EXERCISE OBJECTIVE:
In the listing below, find the line containing "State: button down" and the line containing "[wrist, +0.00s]". Repeat exactly those two lines and every line between them, nothing more.

RECORDS PROVIDED:
----------------

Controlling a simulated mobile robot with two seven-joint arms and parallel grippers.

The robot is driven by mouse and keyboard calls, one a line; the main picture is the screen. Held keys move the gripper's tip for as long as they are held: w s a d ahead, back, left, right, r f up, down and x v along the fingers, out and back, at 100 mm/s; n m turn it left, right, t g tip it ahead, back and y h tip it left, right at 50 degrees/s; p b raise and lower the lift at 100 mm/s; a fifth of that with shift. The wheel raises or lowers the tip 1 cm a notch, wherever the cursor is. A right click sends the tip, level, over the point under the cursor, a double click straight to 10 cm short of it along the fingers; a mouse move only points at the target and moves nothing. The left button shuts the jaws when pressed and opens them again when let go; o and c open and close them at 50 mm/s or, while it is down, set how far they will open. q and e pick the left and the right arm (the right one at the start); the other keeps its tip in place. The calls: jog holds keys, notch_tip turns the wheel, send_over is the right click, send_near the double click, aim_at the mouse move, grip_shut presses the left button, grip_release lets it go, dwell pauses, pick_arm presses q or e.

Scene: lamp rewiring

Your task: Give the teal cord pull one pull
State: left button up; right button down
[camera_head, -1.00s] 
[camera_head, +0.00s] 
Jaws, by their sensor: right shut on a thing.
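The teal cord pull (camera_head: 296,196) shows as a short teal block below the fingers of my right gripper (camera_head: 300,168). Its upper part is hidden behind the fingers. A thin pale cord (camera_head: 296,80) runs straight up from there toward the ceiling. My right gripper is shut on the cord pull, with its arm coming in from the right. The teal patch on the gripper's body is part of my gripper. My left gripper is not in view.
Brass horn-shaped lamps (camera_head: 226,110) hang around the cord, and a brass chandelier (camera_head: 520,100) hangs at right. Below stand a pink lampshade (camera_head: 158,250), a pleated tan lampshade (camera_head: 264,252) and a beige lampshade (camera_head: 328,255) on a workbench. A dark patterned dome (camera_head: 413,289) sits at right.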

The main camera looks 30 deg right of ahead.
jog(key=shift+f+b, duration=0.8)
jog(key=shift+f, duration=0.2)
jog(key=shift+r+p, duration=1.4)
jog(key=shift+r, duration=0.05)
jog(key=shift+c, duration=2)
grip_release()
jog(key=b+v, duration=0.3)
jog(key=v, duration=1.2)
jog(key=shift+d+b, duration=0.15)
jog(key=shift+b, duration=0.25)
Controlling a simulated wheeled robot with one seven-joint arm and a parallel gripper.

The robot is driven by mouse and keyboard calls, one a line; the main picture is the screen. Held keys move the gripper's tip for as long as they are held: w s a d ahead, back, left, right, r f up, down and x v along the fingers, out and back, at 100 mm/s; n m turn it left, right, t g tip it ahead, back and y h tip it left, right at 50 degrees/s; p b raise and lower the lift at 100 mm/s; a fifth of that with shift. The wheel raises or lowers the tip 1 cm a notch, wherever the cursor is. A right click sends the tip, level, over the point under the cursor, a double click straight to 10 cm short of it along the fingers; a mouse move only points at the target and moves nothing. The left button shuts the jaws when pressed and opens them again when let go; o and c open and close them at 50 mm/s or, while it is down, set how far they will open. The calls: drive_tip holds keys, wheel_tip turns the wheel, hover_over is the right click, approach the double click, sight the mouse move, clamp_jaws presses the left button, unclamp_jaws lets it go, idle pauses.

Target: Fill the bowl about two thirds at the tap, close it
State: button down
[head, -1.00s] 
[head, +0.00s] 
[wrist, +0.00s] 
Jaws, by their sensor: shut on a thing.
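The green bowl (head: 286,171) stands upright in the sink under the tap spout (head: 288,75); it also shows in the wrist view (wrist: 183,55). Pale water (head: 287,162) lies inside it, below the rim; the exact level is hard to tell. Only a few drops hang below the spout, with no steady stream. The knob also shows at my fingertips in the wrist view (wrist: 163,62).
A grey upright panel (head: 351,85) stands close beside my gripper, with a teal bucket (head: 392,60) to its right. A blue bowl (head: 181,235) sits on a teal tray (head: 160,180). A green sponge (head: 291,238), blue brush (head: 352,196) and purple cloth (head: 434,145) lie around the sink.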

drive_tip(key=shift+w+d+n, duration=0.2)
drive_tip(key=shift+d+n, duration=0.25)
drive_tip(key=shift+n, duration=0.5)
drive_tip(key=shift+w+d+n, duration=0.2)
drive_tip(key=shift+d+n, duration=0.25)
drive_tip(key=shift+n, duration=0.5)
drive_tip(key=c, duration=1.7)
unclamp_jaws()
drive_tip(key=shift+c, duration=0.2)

----------------

FINAL ANSWER:
State: button down
[head, -1.00s] 
[head, +0.00s] 
[wrist, +0.00s] 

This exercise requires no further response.